[DIRECTIVE]: Retype all material exactly. Pictures stay out of the copy.

[DATA LINES]:
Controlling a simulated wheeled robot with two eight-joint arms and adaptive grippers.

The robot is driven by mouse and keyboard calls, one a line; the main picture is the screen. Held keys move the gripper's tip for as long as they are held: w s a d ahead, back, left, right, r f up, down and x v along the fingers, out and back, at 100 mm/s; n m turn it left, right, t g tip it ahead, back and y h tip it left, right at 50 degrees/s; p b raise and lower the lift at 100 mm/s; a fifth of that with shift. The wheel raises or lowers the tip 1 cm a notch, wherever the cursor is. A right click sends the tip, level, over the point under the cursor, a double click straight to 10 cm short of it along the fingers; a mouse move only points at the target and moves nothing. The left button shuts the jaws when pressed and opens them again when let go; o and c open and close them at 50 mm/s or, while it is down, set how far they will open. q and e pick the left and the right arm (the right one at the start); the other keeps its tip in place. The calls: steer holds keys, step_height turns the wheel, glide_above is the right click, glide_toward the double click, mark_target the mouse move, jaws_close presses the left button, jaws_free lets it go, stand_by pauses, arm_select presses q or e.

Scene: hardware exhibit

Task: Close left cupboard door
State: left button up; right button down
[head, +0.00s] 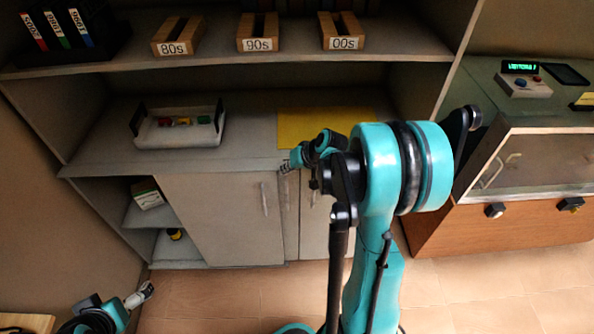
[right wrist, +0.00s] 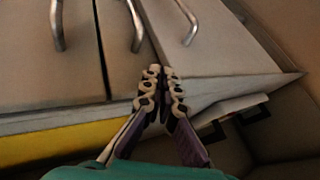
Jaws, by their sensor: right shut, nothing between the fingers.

[EXERCISE OUTPUT]:
Controlling a simulated wheeled robot with two eight-joint arms and adaptive grippers.

The robot is driven by mouse and keyboard calls, one a line; the main picture is the screen. Held keys move the gripper's tip for as long as they are held: w s a d ahead, back, left, right, r f up, down and x v along the fingers, out and back, at 100 mm/s; n m turn it left, right, t g tip it ahead, back and y h tip it left, right at 50 degrees/s; p b raise and lower the lift at 100 mm/s; a fifth of that with shift. The wheel raises or lowers the tip 1 cm a notch, wherever the cursor is. A right click sends the tip, level, over the point under the cursor, a double click straight to 10 cm short of it along the fingers; a mouse move only points at the target and moves nothing. The left button shuts the jaws when pressed and opens them again when let go; o and c open and close them at 50 mm/s or, while it is down, set how far they will open. q and e pick the left and the right arm (the right one at the start); the other keeps its tip in place. The calls: steer holds keys, step_height turns the wheel, glide_above is the right click, glide_toward the double click, mark_target the mouse move, jaws_close presses the left button, jaws_free lets it go, stand_by pauses, arm_select presses q or e.

Scene: hardware exhibit

Task: Close left cupboard door
State: left button up; right button down
[head, +0.00s] 
[right wrist, +0.00s] 
Jaws, by their sensor: right shut, nothing between the fingers.

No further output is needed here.